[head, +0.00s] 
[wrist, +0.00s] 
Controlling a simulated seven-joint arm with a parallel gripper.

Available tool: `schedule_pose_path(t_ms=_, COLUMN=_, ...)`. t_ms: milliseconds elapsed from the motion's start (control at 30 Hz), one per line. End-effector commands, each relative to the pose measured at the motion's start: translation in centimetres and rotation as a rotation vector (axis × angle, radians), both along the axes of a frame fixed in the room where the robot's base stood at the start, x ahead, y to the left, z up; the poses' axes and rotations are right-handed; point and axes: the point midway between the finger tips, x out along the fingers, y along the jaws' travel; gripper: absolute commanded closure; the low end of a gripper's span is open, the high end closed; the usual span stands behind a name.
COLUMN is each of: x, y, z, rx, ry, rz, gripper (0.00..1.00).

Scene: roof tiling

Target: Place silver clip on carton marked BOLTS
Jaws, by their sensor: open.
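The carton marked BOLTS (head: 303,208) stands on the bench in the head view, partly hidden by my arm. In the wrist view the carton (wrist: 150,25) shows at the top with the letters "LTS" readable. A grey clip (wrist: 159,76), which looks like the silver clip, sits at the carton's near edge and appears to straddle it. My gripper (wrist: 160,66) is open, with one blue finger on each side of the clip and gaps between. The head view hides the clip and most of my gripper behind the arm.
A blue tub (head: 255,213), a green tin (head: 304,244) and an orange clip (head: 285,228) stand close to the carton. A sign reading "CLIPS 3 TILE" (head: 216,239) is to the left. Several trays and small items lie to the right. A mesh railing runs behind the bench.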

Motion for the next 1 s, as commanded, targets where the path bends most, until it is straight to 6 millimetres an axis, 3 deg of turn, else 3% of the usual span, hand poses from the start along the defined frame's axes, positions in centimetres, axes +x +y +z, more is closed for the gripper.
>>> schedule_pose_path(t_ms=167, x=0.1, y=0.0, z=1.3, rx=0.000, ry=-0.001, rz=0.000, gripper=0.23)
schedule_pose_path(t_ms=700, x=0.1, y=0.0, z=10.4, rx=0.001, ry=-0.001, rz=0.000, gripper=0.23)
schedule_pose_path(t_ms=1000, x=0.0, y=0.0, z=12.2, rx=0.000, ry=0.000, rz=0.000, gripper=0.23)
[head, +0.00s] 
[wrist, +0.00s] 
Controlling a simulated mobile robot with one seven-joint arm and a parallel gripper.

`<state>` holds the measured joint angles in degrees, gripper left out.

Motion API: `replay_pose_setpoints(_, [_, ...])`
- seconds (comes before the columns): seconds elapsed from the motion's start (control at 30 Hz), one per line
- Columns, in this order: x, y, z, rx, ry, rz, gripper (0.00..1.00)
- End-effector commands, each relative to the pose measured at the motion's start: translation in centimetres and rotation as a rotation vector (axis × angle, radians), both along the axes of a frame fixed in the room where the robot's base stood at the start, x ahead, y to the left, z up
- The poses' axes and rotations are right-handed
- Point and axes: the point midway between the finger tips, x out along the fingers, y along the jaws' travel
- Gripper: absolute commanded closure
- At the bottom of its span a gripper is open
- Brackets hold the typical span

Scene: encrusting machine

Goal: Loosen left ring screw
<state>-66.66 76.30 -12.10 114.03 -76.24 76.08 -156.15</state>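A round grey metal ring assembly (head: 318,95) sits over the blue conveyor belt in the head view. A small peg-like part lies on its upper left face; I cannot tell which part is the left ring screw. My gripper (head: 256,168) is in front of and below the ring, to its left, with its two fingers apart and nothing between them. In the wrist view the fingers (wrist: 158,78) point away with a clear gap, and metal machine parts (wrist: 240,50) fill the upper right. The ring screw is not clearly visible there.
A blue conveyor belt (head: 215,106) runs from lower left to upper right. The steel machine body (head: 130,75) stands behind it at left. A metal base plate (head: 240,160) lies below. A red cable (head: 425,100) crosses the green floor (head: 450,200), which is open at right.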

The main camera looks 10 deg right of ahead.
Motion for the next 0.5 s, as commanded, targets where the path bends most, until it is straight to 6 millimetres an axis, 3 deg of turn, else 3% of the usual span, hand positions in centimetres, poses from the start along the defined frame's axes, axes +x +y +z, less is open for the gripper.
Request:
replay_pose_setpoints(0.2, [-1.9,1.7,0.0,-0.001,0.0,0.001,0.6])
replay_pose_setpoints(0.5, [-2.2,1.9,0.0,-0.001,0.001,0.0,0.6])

------------------------------------------------

## Do this
The records above should be repeated in full, exactly as given.

## Result below
[head, +0.00s] 
[wrist, +0.00s] 
Controlling a simulated seven-joint arm with a parallel gripper.

Available tool: `schedule_pose_path(t_ms=_, COLUMN=_, ...)`. t_ms: milliseconds elapsed from the motion's start (control at 30 Hz), one per line. End-effector commands, each relative to the pose measured at the motion's start: translation in centimetres and rotation as a rotation vector (axis × angle, radians), both along the axes of a frame fixed in the room where the robot's base stood at the start, x ahead, y to the left, z up; the poses' axes and rotations are right-handed; point and axes: the point midway between the finger tips, x out along the fingers, y along the jaws' travel; gripper: absolute commanded closure; the low end of a gripper's span is open, the high end closed; the usual span stands behind a name.
COLUMN is each of: x, y, z, rx, ry, rz, gripper (0.00..1.00).

Scene: roof tiling

Target: Place silver clip on carton marked BOLTS
Jaws, by their sensor: open.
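The carton marked BOLTS (head: 303,208) stands on the bench in the head view, partly hidden by my arm. In the wrist view the carton (wrist: 150,25) shows at the top with the letters "LTS" readable. A grey clip (wrist: 159,76), which looks like the silver clip, sits at the carton's near edge and appears to straddle it. My gripper (wrist: 160,66) is open, with one blue finger on each side of the clip and gaps between. The head view hides the clip and most of my gripper behind the arm.
A blue tub (head: 255,213), a green tin (head: 304,244) and an orange clip (head: 285,228) stand close to the carton. A sign reading "CLIPS 3 TILE" (head: 216,239) is to the left. Several trays and small items lie to the right. A mesh railing runs behind the bench.

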Motion for the next 1 s, as commanded, targets where the path bends most, until it is straight to 6 millimetres an axis, 3 deg of turn, else 3% of the usual span, hand poses from the start along the defined frame's axes, positions in centimetres, axes +x +y +z, more is closed for the gripper.
>>> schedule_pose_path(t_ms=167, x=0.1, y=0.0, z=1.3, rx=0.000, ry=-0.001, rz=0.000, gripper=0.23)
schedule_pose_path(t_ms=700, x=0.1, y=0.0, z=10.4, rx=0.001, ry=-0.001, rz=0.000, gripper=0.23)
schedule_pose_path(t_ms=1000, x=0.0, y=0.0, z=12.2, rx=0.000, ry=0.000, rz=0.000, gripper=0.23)
[head, +0.00s] 
[wrist, +0.00s] 
Controlling a simulated mobile robot with one seven-joint arm and a parallel gripper.

`<state>` holds the measured joint angles in degrees, gripper left out.

Motion API: `replay_pose_setpoints(_, [_, ...])`
- seconds (comes before the columns): seconds elapsed from the motion's start (control at 30 Hz), one per line
- Columns, in this order: x, y, z, rx, ry, rz, gripper (0.00..1.00)
- End-effector commands, each relative to the pose measured at the motion's start: translation in centimetres and rotation as a rotation vector (axis × angle, radians), both along the axes of a frame fixed in the room where the robot's base stood at the start, x ahead, y to the left, z up
- The poses' axes and rotations are right-handed
- Point and axes: the point midway between the finger tips, x out along the fingers, y along the jaws' travel
- Gripper: absolute commanded closure
- At the bottom of its span a gripper is open
- Brackets hold the typical span

Scene: encrusting machine

Goal: Loosen left ring screw
<state>-66.66 76.30 -12.10 114.03 -76.24 76.08 -156.15</state>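A round grey metal ring assembly (head: 318,95) sits over the blue conveyor belt in the head view. A small peg-like part lies on its upper left face; I cannot tell which part is the left ring screw. My gripper (head: 256,168) is in front of and below the ring, to its left, with its two fingers apart and nothing between them. In the wrist view the fingers (wrist: 158,78) point away with a clear gap, and metal machine parts (wrist: 240,50) fill the upper right. The ring screw is not clearly visible there.
A blue conveyor belt (head: 215,106) runs from lower left to upper right. The steel machine body (head: 130,75) stands behind it at left. A metal base plate (head: 240,160) lies below. A red cable (head: 425,100) crosses the green floor (head: 450,200), which is open at right.

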The main camera looks 10 deg right of ahead.
Motion for the next 0.5 s, as commanded, targets where the path bends most, until it is straight to 6 millimetres an axis, 3 deg of turn, else 3% of the usual span, hand positions in centimetres, poses from the start along the defined frame's axes, axes +x +y +z, less is open for the gripper.
Request:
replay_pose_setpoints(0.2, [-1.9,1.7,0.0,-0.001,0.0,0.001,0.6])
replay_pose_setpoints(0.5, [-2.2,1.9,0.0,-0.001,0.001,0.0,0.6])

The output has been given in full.